_ENTRIES PROVIDED_:
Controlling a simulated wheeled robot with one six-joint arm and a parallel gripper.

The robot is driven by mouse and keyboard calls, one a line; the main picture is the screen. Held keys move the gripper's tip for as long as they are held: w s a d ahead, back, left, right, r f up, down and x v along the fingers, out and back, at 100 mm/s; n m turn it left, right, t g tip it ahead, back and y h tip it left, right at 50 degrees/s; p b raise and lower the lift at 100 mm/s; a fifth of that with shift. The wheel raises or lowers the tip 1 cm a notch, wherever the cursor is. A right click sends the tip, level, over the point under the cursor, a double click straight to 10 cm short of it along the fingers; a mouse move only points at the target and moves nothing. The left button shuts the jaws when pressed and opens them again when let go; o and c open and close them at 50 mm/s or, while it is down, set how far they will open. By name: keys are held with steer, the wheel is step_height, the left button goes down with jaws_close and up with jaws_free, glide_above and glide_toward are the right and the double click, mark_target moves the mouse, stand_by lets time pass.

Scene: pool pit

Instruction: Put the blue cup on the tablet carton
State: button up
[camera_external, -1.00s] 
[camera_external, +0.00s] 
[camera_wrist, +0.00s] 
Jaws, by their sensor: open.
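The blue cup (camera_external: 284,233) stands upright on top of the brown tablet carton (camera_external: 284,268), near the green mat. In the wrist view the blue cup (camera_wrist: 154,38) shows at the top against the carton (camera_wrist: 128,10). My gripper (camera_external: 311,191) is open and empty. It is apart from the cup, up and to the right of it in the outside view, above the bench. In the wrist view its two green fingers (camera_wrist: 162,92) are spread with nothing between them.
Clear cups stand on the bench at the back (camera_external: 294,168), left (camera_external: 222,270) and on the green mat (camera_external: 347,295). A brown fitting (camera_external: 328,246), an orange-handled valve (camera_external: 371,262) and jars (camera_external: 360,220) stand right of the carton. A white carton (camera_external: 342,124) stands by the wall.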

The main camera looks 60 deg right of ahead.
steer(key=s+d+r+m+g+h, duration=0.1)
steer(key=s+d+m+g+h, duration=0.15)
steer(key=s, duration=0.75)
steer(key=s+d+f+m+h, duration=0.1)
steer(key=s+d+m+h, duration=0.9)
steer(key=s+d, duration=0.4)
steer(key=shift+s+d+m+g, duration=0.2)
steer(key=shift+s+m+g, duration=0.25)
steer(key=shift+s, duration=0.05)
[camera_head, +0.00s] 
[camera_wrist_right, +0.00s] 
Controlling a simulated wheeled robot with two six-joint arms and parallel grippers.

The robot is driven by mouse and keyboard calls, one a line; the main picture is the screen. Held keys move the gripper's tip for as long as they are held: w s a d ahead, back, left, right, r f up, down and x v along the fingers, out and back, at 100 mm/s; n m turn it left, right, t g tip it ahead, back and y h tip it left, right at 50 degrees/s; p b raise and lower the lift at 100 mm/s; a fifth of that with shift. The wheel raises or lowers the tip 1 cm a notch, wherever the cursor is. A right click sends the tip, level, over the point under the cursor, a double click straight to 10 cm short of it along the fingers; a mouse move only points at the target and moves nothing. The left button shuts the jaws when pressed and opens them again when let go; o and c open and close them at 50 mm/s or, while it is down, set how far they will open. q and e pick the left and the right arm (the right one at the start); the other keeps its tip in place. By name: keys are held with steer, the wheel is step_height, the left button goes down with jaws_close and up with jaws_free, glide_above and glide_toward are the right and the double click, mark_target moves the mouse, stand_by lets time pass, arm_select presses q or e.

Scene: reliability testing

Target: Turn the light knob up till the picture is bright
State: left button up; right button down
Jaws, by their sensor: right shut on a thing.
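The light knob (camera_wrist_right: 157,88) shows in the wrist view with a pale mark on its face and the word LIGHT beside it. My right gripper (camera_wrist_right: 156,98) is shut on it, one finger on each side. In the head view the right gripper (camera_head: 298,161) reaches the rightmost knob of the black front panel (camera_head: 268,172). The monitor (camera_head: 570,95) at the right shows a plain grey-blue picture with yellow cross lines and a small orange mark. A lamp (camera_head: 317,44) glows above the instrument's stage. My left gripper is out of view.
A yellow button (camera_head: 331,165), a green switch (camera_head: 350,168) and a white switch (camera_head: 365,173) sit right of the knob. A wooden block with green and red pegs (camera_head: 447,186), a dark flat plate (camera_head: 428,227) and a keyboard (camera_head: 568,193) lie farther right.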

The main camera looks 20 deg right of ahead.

_REQUIRED WORK_: Give the entries again in full, exactly as they are written.

_RESPONSE_:
Controlling a simulated wheeled robot with one six-joint arm and a parallel gripper.

The robot is driven by mouse and keyboard calls, one a line; the main picture is the screen. Held keys move the gripper's tip for as long as they are held: w s a d ahead, back, left, right, r f up, down and x v along the fingers, out and back, at 100 mm/s; n m turn it left, right, t g tip it ahead, back and y h tip it left, right at 50 degrees/s; p b raise and lower the lift at 100 mm/s; a fifth of that with shift. The wheel raises or lowers the tip 1 cm a notch, wherever the cursor is. A right click sends the tip, level, over the point under the cursor, a double click straight to 10 cm short of it along the fingers; a mouse move only points at the target and moves nothing. The left button shuts the jaws when pressed and opens them again when let go; o and c open and close them at 50 mm/s or, while it is down, set how far they will open. By name: keys are held with steer, the wheel is step_height, the left button goes down with jaws_close and up with jaws_free, glide_above and glide_toward are the right and the double click, mark_target moves the mouse, stand_by lets time pass.

Scene: pool pit

Instruction: Put the blue cup on the tablet carton
State: button up
[camera_external, -1.00s] 
[camera_external, +0.00s] 
[camera_wrist, +0.00s] 
Jaws, by their sensor: open.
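The blue cup (camera_external: 284,233) stands upright on top of the brown tablet carton (camera_external: 284,268), near the green mat. In the wrist view the blue cup (camera_wrist: 154,38) shows at the top against the carton (camera_wrist: 128,10). My gripper (camera_external: 311,191) is open and empty. It is apart from the cup, up and to the right of it in the outside view, above the bench. In the wrist view its two green fingers (camera_wrist: 162,92) are spread with nothing between them.
Clear cups stand on the bench at the back (camera_external: 294,168), left (camera_external: 222,270) and on the green mat (camera_external: 347,295). A brown fitting (camera_external: 328,246), an orange-handled valve (camera_external: 371,262) and jars (camera_external: 360,220) stand right of the carton. A white carton (camera_external: 342,124) stands by the wall.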

The main camera looks 60 deg right of ahead.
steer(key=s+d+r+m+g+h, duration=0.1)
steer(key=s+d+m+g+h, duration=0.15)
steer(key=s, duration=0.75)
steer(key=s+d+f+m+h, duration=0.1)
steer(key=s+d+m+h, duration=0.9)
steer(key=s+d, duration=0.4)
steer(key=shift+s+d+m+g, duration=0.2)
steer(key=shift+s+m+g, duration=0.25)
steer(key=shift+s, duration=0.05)
[camera_head, +0.00s] 
[camera_wrist_right, +0.00s] 
Controlling a simulated wheeled robot with two six-joint arms and parallel grippers.

The robot is driven by mouse and keyboard calls, one a line; the main picture is the screen. Held keys move the gripper's tip for as long as they are held: w s a d ahead, back, left, right, r f up, down and x v along the fingers, out and back, at 100 mm/s; n m turn it left, right, t g tip it ahead, back and y h tip it left, right at 50 degrees/s; p b raise and lower the lift at 100 mm/s; a fifth of that with shift. The wheel raises or lowers the tip 1 cm a notch, wherever the cursor is. A right click sends the tip, level, over the point under the cursor, a double click straight to 10 cm short of it along the fingers; a mouse move only points at the target and moves nothing. The left button shuts the jaws when pressed and opens them again when let go; o and c open and close them at 50 mm/s or, while it is down, set how far they will open. q and e pick the left and the right arm (the right one at the start); the other keeps its tip in place. By name: keys are held with steer, the wheel is step_height, the left button goes down with jaws_close and up with jaws_free, glide_above and glide_toward are the right and the double click, mark_target moves the mouse, stand_by lets time pass, arm_select presses q or e.

Scene: reliability testing

Target: Turn the light knob up till the picture is bright
State: left button up; right button down
Jaws, by their sensor: right shut on a thing.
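The light knob (camera_wrist_right: 157,88) shows in the wrist view with a pale mark on its face and the word LIGHT beside it. My right gripper (camera_wrist_right: 156,98) is shut on it, one finger on each side. In the head view the right gripper (camera_head: 298,161) reaches the rightmost knob of the black front panel (camera_head: 268,172). The monitor (camera_head: 570,95) at the right shows a plain grey-blue picture with yellow cross lines and a small orange mark. A lamp (camera_head: 317,44) glows above the instrument's stage. My left gripper is out of view.
A yellow button (camera_head: 331,165), a green switch (camera_head: 350,168) and a white switch (camera_head: 365,173) sit right of the knob. A wooden block with green and red pegs (camera_head: 447,186), a dark flat plate (camera_head: 428,227) and a keyboard (camera_head: 568,193) lie farther right.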

The main camera looks 20 deg right of ahead.

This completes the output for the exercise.